Dataset content
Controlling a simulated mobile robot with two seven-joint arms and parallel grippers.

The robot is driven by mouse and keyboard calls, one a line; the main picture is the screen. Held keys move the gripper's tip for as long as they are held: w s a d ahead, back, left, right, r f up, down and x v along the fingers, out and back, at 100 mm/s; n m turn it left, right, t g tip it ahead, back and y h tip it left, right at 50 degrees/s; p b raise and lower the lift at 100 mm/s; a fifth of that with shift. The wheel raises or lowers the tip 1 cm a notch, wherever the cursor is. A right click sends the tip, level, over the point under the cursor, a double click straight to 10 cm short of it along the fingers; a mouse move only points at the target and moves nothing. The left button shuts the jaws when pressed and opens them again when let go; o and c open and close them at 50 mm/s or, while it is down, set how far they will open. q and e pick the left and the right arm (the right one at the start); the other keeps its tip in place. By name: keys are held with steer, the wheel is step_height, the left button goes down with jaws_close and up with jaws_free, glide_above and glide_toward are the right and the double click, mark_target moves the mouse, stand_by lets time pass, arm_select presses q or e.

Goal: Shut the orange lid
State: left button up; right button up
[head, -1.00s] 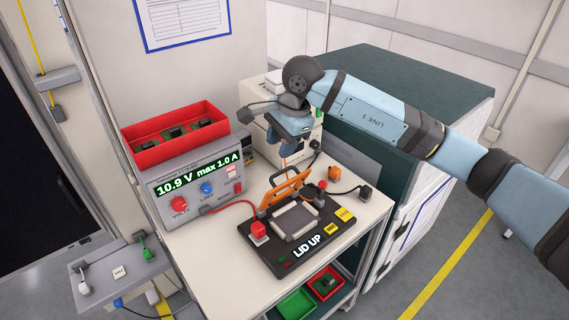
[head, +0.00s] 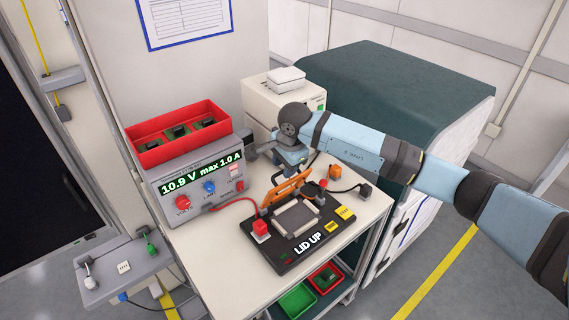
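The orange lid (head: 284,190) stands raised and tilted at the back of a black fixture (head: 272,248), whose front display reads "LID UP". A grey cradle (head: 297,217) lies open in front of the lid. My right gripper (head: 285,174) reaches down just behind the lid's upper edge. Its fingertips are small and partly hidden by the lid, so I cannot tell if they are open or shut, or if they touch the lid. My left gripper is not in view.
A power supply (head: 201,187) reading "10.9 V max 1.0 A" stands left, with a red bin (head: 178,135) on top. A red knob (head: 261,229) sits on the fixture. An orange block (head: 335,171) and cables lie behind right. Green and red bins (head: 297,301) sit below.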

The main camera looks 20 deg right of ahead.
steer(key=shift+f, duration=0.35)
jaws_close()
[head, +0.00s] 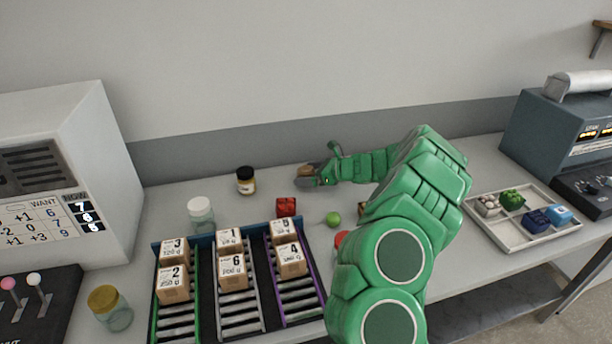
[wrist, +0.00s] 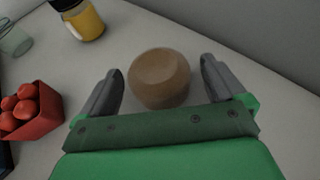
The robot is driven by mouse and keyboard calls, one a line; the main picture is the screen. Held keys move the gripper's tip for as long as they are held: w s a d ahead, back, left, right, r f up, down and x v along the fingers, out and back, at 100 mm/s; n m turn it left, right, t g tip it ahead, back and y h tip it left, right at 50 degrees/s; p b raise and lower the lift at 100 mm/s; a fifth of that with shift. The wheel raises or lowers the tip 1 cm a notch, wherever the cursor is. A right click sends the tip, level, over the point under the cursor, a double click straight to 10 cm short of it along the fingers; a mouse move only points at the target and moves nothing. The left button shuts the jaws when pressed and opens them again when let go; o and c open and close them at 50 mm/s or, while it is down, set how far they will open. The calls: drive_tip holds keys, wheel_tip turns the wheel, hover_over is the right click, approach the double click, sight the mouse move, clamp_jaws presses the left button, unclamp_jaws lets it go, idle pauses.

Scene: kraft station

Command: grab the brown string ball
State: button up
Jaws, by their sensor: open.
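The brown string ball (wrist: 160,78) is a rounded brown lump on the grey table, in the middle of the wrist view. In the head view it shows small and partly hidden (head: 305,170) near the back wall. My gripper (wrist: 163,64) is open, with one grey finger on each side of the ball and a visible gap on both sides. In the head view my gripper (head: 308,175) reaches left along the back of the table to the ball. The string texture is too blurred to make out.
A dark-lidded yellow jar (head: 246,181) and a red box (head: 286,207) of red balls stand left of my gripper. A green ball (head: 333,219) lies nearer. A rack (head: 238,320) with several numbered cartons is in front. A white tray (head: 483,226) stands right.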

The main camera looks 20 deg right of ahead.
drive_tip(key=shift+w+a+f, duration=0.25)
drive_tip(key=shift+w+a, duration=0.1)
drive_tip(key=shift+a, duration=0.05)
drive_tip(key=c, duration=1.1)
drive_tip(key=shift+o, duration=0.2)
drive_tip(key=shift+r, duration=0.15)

---

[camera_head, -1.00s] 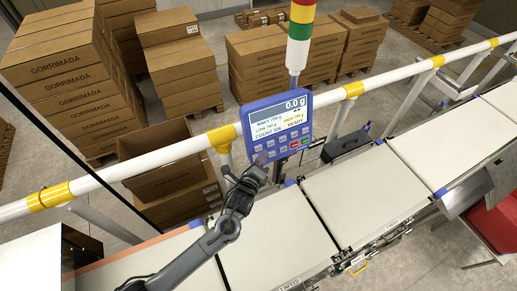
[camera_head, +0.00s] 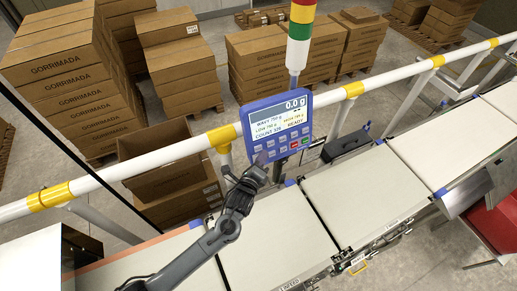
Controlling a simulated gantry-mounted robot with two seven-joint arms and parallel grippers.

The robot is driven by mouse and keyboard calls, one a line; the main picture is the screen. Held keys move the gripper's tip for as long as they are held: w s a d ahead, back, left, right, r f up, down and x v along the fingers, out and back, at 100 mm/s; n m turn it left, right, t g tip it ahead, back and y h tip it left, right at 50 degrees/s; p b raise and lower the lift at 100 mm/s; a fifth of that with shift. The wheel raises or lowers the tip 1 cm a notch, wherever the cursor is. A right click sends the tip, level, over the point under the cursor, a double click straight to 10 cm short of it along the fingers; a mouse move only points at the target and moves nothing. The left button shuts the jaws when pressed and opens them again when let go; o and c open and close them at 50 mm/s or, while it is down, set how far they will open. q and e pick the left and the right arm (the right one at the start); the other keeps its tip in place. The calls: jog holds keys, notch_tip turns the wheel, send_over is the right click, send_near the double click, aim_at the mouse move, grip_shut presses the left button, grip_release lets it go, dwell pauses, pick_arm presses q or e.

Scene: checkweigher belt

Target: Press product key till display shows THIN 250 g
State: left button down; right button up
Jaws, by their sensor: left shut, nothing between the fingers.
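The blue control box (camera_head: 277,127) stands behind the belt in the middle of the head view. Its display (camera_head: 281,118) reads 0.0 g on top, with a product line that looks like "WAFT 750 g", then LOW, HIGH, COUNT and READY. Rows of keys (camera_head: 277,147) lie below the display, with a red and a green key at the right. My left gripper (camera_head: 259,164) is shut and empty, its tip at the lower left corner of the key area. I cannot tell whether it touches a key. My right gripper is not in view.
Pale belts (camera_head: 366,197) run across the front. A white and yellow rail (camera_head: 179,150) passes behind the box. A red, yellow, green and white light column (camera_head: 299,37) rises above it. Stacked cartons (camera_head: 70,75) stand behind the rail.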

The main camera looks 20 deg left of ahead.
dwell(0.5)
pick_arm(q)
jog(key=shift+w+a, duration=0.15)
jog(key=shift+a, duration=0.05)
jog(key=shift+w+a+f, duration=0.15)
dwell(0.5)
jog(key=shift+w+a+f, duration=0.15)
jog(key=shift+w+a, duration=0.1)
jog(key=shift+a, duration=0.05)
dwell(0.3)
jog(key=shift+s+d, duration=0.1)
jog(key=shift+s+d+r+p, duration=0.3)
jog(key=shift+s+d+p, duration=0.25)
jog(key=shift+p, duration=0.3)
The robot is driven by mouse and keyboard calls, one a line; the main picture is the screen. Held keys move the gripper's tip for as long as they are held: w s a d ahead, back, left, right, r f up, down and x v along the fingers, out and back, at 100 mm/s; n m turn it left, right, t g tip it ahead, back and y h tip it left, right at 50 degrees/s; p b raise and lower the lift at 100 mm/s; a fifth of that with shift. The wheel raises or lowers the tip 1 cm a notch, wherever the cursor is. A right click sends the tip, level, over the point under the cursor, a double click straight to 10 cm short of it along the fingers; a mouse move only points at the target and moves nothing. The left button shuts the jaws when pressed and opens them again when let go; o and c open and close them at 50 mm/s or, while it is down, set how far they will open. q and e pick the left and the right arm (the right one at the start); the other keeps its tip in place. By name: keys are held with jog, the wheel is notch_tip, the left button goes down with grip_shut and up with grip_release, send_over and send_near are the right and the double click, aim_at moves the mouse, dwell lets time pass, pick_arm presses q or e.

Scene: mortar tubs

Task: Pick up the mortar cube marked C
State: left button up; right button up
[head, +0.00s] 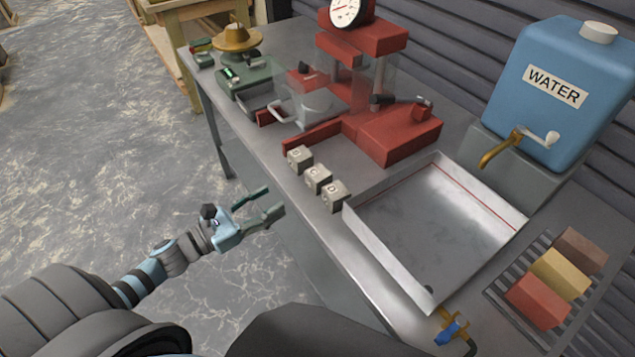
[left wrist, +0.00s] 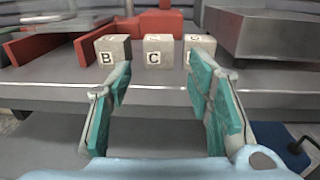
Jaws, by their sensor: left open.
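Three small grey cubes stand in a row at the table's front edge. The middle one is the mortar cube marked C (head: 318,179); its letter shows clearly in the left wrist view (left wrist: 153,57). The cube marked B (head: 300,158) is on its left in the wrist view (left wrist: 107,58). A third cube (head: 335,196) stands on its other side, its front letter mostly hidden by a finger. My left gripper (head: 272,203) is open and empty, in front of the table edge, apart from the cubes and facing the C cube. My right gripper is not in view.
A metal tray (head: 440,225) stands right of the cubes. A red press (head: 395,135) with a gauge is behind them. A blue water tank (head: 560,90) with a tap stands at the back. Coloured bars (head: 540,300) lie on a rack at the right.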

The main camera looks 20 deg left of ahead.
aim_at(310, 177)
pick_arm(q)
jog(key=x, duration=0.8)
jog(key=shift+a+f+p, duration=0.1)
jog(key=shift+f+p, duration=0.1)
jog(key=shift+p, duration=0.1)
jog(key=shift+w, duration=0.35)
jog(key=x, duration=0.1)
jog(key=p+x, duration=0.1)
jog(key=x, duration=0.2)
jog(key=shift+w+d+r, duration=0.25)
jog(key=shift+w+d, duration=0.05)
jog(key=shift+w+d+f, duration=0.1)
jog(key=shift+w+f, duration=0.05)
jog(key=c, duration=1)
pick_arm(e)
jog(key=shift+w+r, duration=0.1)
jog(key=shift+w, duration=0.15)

==

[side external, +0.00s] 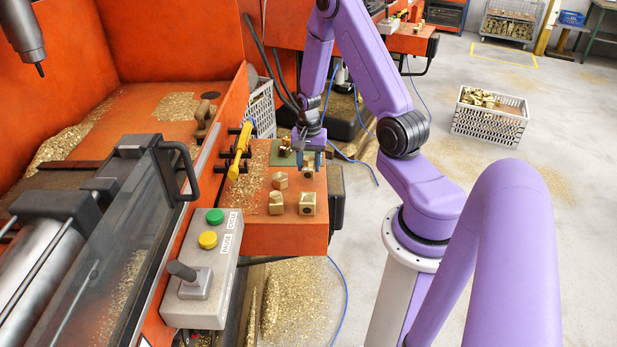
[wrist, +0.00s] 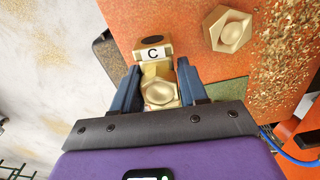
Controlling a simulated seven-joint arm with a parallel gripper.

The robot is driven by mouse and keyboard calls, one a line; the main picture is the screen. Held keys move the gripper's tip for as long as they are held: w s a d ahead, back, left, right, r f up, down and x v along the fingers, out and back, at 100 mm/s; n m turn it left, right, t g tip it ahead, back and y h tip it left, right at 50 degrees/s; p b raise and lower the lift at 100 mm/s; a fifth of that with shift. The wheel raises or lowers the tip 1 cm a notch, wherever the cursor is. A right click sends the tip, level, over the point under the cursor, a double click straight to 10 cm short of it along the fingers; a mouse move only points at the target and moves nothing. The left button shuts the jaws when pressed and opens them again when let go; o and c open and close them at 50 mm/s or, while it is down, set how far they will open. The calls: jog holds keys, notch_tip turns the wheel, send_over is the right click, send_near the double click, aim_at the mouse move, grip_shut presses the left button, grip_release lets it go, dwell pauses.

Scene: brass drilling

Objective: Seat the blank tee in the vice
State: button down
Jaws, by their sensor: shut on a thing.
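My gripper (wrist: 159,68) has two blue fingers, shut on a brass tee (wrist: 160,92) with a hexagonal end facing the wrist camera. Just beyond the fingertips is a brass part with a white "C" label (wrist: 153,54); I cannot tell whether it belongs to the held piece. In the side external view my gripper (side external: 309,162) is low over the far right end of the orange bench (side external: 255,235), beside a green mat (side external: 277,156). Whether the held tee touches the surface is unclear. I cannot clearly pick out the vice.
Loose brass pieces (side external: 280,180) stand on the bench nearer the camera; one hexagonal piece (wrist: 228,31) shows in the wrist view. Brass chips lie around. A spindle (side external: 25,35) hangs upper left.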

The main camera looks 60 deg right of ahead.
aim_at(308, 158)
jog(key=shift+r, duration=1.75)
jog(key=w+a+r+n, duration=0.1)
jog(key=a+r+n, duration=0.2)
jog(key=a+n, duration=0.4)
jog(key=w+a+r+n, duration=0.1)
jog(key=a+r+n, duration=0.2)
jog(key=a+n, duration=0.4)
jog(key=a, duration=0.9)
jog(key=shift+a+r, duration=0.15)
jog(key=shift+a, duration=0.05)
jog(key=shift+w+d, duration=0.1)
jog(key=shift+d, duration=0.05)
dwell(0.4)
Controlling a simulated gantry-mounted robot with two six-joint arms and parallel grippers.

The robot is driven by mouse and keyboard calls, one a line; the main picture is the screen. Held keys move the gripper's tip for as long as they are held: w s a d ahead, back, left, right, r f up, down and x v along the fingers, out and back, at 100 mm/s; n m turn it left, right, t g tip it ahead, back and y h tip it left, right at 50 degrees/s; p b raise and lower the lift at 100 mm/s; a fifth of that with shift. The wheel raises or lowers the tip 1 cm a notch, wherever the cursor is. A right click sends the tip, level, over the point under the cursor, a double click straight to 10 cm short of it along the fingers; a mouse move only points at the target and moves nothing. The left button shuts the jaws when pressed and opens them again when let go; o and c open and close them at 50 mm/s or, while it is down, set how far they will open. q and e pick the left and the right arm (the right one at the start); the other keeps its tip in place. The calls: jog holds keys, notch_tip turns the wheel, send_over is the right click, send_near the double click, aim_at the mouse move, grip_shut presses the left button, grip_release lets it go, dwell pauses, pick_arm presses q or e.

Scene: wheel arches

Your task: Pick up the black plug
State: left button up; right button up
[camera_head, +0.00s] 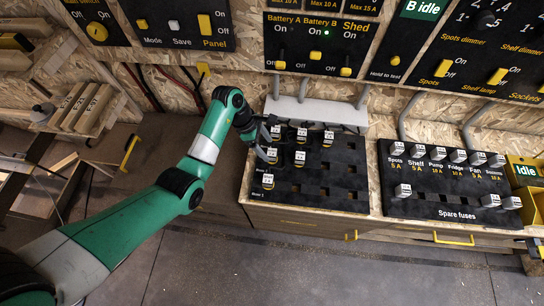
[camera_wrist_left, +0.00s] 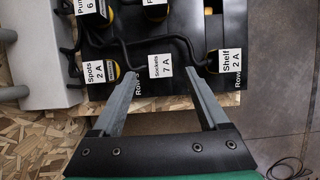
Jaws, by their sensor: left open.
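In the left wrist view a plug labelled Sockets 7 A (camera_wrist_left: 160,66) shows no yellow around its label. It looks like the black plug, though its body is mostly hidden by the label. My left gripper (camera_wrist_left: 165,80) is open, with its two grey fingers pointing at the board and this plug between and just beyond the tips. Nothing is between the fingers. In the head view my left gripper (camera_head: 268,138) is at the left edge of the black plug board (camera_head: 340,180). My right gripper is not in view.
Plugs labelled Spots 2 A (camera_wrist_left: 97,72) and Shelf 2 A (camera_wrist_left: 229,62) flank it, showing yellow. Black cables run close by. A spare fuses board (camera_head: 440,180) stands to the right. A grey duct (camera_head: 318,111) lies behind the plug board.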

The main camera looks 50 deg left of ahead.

Aim of the task
Identify all lines where the word "arms" shows up. Copy them.

Solved exercise
Controlling a simulated mobile robot with two seven-joint arms and parallel grippers.
Controlling a simulated gantry-mounted robot with two seven-joint arms and parallel grippers.
Controlling a simulated gantry-mounted robot with two six-joint arms and parallel grippers.

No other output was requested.